By Dorothy Hernandez, Foodable Contributor
Will 2016 be the year we finally bid farewell to kale salads and bacon on everything? What will be the next bacon and kale? Detroit culinary experts — Derik Watson, executive chef at Bistro 82; Luciano DelSignore, chef and owner at Bacco Ristorante and Bigalora Wood Fired Cucina; Nick Janutol, executive chef at Forest; TJ Newington, chef at Terry’s Terrace; and Jared Chorney, food and beverage director at The Townsend Hotel, home to the Rugby Grille — share what’s going to be hot this year in the food world and what’s on the way out.
Foodable: What do you predict as the top culinary trends of 2016 and why?
Watson: Culinary trends for 2016 I believe will include lighter fare, a stronger focus on vegetables. Also street food. Primarily Korean and southeast Asian.
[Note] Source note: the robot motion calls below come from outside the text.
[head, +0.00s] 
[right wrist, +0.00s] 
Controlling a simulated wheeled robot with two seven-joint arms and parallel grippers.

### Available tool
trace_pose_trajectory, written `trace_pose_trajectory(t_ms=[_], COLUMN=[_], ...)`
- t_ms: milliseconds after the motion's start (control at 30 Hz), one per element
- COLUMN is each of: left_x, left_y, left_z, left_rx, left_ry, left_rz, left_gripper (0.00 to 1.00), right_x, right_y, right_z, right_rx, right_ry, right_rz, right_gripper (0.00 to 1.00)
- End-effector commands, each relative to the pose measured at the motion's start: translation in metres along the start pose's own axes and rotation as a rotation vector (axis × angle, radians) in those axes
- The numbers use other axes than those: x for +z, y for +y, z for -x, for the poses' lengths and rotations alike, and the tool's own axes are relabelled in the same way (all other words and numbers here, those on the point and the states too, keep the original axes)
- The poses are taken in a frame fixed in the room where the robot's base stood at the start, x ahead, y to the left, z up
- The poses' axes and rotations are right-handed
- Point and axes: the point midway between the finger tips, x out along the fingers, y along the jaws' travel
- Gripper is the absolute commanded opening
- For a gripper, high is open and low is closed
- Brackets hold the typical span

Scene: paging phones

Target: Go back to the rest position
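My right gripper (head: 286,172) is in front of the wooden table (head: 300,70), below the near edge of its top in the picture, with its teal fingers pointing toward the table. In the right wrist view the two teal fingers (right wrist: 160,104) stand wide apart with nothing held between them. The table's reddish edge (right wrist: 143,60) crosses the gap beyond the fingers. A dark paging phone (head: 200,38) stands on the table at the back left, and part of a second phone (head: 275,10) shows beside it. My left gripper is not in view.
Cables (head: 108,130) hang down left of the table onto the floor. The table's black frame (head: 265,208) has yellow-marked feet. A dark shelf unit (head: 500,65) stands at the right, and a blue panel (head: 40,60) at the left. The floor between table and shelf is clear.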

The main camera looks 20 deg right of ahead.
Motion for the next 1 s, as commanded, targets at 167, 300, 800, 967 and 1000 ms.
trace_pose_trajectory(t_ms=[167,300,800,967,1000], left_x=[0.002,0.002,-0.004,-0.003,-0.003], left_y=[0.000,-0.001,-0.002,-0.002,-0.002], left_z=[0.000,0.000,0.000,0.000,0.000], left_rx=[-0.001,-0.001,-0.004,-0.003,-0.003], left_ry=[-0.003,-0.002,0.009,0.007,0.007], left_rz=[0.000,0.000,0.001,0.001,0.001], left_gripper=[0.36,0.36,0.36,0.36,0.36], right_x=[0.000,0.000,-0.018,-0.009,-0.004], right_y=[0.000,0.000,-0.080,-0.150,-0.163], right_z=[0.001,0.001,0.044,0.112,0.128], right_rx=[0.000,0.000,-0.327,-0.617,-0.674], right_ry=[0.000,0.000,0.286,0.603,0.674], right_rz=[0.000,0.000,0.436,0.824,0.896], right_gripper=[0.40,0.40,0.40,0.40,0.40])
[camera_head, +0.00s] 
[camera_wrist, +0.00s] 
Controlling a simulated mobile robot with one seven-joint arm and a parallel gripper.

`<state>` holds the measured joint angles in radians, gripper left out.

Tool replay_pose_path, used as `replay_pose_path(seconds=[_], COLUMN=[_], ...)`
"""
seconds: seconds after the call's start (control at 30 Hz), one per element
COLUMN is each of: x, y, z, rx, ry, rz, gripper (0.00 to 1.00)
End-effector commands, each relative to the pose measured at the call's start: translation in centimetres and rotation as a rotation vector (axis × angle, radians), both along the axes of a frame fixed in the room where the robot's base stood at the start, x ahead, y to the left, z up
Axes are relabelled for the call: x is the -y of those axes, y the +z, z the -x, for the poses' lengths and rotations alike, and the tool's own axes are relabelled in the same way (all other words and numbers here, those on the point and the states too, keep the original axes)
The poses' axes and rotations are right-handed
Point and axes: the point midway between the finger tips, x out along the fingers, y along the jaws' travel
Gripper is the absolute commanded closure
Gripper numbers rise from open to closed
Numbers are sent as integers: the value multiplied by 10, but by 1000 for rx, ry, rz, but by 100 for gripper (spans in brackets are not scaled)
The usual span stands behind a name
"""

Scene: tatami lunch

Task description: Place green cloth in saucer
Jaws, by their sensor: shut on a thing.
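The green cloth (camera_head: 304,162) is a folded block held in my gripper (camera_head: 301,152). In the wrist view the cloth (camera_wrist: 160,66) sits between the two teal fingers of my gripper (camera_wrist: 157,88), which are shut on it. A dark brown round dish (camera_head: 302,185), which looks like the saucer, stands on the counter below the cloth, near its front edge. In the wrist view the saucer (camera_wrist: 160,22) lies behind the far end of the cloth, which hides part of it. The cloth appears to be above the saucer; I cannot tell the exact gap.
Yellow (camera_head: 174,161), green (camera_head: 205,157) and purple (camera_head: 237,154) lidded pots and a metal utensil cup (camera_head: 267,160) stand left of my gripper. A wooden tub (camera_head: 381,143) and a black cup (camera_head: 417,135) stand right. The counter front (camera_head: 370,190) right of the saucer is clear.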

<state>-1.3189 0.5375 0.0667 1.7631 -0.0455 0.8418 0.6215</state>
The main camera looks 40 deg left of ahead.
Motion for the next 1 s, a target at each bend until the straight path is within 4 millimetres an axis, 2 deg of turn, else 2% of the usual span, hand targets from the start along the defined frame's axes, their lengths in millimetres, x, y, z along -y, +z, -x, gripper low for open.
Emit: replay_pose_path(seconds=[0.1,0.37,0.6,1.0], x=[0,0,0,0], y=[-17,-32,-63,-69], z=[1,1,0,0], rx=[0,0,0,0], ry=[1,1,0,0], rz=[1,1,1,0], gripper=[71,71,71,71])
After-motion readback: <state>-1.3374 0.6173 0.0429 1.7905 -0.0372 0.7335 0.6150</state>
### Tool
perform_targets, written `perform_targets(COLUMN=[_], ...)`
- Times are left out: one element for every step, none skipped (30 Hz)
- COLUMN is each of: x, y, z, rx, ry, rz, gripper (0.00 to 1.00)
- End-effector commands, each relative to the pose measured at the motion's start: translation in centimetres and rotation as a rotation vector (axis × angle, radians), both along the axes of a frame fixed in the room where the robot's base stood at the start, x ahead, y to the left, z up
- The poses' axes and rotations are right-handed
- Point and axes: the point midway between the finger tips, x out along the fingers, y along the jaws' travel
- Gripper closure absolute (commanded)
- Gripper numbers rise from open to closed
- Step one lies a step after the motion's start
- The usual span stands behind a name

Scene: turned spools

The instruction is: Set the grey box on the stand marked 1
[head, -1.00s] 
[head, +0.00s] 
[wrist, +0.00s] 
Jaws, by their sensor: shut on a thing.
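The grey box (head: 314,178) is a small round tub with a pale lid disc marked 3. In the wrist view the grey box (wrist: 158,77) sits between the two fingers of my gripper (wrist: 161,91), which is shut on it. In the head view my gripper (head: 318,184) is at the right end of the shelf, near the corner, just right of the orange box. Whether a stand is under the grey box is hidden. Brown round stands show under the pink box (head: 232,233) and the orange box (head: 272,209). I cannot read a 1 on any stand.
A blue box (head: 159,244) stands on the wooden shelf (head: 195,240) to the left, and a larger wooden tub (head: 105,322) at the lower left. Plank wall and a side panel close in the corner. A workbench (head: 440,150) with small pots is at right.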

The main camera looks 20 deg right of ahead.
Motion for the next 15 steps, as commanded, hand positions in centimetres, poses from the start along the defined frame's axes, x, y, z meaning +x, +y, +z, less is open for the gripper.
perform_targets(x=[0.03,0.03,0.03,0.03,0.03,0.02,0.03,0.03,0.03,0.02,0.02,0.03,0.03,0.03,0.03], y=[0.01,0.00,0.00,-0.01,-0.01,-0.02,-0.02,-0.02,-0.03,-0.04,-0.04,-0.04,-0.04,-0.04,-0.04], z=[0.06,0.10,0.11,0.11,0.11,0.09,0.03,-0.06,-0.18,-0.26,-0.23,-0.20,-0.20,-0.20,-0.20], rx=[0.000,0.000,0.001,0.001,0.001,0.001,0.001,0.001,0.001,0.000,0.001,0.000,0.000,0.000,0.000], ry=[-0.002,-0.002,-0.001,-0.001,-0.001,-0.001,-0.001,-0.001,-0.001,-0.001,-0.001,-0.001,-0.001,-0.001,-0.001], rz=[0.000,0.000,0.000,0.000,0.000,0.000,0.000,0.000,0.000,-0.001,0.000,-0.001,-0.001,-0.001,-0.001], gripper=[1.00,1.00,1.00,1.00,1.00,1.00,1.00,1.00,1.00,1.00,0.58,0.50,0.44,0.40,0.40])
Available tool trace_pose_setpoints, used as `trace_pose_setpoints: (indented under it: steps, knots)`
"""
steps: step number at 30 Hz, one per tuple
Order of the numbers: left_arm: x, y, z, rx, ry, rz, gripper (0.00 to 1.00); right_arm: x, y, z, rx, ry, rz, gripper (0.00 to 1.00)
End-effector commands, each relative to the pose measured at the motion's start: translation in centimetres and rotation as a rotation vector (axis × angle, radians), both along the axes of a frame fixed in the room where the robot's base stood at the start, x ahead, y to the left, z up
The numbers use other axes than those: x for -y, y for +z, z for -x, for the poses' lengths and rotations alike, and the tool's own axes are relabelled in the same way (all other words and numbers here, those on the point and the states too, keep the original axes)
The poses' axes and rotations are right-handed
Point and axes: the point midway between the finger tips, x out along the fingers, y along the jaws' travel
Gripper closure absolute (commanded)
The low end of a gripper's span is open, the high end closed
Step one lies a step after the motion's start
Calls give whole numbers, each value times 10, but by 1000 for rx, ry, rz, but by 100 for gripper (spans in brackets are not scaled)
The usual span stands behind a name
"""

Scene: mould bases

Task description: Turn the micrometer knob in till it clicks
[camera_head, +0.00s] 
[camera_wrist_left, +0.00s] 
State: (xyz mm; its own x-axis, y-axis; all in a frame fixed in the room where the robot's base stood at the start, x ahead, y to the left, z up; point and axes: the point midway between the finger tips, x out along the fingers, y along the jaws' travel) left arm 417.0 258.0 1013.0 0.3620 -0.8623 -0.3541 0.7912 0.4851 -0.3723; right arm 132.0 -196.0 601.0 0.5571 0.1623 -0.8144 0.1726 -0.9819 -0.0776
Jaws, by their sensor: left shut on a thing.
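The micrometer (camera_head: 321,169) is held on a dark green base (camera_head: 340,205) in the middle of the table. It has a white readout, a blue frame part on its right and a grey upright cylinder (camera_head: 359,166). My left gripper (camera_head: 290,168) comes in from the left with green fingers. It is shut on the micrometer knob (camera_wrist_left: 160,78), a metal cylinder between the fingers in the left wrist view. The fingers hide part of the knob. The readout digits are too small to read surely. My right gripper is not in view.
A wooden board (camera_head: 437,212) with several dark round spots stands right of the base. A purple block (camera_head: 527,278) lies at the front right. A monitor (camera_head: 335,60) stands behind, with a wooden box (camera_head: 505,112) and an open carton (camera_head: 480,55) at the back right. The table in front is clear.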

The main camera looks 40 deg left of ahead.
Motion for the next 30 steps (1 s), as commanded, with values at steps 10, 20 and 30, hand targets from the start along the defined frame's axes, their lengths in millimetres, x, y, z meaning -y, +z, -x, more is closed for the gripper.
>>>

Fermentation is a technique that is becoming more popular due to the Noma movement. Prices are rising at such a rate that the need to source other options such as vegetables is becoming necessary in order to keep costs in line. Also just the awareness of the health benefits as opposed to the meat-and-potato diet. Fermentation is opening an entirely new pantry of flavors that are allowing for new, innovative dishes and flavors.
DelSignore: Non-GMO & nutrition. I think people are getting tired of super fatty foods and are concentrating on healthier food options. Veggies will be making more of a presence on menus. More focus will be put on non-GMO ingredients. Organic will still have importance, but only if it's non-GMO first.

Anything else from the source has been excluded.